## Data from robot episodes
— Start —

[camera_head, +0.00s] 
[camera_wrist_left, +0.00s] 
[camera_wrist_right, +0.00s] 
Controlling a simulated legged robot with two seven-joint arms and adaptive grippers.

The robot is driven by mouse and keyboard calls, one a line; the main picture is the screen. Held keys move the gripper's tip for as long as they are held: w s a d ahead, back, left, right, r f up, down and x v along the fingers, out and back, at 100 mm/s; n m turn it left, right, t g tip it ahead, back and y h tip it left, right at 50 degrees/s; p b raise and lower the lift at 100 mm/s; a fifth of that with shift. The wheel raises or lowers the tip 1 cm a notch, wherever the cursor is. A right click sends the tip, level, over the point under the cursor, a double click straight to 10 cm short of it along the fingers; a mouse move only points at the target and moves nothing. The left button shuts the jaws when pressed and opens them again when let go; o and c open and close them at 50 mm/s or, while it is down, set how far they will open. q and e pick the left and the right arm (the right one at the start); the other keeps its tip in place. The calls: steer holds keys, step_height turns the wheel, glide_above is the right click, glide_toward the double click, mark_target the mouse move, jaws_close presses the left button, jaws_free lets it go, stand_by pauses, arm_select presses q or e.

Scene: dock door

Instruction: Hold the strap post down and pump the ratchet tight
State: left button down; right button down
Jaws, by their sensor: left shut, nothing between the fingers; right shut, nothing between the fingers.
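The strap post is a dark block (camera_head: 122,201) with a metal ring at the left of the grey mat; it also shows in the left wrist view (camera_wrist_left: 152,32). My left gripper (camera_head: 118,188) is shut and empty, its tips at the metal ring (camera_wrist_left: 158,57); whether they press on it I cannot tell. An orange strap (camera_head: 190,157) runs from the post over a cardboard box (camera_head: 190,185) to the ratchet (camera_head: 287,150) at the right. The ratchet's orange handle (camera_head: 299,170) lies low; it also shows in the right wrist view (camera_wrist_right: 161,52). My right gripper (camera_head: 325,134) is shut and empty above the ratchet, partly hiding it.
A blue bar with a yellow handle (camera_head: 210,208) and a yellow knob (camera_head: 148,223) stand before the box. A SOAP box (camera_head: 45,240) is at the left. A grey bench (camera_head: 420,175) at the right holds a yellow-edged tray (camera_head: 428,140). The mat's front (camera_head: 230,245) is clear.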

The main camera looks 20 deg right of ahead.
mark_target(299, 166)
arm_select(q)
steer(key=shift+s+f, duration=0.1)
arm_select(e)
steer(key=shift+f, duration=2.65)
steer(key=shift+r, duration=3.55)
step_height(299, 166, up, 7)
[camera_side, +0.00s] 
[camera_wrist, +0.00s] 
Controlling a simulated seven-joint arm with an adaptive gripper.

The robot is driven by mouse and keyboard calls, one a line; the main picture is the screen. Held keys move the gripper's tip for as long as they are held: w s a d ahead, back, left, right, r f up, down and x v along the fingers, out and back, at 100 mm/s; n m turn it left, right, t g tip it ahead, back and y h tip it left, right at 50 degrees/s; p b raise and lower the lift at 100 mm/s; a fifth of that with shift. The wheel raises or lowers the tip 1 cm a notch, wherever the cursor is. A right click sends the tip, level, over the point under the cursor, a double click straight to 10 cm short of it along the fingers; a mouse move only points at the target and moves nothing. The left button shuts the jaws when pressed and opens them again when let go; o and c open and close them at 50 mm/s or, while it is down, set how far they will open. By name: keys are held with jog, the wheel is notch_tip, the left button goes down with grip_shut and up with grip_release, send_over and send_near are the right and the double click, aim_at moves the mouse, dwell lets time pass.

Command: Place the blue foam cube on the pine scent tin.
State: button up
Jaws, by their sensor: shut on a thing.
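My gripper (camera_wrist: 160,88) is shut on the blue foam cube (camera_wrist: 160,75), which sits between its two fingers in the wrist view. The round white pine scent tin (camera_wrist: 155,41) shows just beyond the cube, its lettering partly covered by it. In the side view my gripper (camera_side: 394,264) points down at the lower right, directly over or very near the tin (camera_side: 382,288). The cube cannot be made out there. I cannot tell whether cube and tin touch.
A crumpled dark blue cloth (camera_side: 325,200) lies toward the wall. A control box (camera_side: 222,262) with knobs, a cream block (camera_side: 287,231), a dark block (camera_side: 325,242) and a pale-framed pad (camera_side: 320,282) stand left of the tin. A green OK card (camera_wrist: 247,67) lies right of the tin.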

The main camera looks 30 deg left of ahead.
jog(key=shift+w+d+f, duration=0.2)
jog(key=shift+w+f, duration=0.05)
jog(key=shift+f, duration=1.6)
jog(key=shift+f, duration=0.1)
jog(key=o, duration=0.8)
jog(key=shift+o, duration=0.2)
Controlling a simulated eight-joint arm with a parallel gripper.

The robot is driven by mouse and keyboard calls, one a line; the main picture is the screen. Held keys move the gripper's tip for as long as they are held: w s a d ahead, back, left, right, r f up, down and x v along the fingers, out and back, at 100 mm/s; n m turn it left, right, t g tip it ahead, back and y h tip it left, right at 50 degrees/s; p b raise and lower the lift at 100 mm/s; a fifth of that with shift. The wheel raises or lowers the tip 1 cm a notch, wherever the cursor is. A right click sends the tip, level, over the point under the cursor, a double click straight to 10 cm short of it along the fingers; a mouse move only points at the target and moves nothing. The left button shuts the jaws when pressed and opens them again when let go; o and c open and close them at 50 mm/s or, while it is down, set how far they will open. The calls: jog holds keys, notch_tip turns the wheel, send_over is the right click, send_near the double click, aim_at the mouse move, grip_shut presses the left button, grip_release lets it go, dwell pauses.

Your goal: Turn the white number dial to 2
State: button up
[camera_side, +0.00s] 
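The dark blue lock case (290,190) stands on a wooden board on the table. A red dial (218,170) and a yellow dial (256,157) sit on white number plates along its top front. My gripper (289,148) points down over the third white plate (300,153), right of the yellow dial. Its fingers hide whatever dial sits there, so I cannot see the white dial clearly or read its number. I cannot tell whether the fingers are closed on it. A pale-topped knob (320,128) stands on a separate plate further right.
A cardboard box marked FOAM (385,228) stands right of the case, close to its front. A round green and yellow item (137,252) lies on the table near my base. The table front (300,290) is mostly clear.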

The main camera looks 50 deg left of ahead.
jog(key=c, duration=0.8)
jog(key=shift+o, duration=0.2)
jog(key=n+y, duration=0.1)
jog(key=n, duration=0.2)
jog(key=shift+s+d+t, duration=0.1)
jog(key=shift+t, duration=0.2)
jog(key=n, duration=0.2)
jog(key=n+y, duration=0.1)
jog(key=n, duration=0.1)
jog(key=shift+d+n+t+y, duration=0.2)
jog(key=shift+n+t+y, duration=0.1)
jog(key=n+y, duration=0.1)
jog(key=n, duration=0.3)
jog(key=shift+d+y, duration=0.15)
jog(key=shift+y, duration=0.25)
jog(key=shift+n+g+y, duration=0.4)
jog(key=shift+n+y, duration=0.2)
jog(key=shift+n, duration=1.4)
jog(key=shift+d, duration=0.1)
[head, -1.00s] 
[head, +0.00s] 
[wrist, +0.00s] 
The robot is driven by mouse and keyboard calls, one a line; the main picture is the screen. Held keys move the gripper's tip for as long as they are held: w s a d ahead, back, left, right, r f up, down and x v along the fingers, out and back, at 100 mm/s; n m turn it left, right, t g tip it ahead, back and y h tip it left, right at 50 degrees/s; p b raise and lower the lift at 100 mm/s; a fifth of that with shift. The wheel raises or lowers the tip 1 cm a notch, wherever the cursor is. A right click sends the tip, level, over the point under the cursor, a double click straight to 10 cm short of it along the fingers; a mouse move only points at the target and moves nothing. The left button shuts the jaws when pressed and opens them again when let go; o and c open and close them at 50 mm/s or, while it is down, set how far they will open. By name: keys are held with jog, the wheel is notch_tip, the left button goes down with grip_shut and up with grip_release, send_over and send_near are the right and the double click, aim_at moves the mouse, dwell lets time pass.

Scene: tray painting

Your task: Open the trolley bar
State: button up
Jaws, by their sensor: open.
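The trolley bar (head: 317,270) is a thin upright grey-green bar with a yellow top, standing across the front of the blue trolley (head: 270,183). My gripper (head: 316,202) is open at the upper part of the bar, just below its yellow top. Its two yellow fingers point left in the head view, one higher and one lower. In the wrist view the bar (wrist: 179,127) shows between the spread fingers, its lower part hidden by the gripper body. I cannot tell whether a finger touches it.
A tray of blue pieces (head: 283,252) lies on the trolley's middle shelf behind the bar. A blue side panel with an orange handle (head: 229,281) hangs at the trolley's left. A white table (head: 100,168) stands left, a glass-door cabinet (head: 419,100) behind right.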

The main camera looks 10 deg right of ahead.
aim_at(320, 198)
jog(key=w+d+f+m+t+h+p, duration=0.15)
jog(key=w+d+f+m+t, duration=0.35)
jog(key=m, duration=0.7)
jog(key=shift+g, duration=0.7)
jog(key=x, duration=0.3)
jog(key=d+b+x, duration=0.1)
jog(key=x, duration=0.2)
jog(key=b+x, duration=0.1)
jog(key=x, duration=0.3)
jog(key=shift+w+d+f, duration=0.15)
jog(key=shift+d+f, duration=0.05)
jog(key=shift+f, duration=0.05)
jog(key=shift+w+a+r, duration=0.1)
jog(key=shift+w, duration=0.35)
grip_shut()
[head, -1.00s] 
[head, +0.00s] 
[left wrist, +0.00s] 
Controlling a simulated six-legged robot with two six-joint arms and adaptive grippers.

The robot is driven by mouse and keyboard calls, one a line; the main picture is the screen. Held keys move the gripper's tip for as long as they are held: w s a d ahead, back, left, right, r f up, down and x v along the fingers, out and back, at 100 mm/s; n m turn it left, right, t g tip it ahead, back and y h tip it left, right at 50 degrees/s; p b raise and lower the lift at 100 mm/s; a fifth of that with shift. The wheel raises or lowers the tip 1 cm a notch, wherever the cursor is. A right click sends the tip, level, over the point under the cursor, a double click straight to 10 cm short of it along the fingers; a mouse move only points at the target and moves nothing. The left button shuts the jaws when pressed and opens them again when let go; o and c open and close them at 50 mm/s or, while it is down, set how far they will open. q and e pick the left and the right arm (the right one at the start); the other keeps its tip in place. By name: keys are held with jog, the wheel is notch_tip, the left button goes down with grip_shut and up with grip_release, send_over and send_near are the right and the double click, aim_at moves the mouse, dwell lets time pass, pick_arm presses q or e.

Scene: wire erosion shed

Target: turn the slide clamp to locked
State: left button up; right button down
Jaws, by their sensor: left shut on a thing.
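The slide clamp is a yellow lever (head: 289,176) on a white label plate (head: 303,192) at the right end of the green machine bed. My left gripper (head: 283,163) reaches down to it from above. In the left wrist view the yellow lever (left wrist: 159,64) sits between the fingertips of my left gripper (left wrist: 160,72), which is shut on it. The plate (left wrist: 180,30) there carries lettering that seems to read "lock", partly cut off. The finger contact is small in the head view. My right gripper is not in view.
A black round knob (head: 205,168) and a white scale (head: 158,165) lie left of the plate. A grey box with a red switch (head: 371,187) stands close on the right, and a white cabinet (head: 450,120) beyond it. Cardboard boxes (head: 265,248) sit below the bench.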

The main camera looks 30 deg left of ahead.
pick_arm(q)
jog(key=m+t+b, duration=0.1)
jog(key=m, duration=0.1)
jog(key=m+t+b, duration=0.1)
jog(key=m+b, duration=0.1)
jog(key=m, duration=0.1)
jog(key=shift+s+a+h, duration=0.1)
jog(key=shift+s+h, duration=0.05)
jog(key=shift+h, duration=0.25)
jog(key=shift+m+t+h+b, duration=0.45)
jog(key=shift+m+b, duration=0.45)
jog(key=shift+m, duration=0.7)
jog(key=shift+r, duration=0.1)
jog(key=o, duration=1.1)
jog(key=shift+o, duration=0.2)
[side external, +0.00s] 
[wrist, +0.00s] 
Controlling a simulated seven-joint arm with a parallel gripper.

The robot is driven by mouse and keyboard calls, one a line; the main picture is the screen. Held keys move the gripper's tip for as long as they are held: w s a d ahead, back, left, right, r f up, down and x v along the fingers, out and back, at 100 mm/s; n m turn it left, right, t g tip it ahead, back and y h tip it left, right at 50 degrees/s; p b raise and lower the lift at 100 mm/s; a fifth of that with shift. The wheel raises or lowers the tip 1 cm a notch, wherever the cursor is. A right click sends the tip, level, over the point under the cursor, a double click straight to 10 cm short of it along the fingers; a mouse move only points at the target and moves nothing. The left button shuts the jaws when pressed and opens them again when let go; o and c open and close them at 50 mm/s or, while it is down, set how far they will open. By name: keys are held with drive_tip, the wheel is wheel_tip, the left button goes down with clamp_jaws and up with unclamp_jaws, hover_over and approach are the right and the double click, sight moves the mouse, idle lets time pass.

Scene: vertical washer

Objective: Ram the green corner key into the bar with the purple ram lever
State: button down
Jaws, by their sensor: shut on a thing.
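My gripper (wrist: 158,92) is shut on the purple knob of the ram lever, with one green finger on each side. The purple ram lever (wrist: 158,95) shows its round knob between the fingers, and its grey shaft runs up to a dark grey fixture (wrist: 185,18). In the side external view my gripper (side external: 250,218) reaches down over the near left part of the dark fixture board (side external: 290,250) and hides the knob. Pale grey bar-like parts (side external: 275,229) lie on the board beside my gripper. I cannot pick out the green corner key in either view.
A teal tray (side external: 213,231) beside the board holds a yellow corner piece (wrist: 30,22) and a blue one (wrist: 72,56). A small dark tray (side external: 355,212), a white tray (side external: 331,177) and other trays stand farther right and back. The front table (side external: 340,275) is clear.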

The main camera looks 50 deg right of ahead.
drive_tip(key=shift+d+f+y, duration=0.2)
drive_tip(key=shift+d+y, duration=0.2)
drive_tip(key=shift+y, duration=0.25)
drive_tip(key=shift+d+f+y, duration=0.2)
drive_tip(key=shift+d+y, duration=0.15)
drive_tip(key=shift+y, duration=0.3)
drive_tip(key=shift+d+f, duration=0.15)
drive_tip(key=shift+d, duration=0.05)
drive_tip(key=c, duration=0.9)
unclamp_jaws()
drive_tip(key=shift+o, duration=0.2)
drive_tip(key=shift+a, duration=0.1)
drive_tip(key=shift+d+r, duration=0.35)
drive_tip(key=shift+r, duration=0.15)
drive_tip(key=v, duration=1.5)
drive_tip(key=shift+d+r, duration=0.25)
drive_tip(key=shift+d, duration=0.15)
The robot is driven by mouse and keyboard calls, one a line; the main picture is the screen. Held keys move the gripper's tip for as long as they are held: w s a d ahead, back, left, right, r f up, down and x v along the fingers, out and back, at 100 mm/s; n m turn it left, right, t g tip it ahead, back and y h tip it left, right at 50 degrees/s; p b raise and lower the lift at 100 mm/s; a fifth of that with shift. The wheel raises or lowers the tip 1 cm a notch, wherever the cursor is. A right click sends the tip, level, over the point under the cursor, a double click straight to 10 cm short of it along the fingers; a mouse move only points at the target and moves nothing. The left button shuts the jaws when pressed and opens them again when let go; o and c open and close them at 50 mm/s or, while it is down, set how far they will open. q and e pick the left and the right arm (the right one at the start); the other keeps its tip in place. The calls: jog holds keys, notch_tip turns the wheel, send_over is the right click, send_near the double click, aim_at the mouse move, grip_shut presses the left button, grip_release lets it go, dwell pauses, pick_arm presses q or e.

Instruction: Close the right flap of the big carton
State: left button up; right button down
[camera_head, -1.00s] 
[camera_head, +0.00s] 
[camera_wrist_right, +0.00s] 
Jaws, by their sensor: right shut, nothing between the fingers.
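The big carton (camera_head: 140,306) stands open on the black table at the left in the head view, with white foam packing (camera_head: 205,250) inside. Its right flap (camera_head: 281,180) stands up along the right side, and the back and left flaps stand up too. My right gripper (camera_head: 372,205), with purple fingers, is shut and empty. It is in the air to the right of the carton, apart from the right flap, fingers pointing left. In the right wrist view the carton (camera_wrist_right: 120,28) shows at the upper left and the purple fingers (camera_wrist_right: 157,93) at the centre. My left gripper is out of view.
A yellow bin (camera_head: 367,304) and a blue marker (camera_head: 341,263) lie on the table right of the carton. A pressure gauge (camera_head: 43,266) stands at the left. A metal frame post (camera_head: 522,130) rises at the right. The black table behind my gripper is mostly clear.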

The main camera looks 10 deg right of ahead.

— End —

## TASK
Gather each line of the listing containing the word "Scene" and show it.

## TASK ANSWER
Scene: dock door
Scene: tray painting
Scene: wire erosion shed
Scene: vertical washer

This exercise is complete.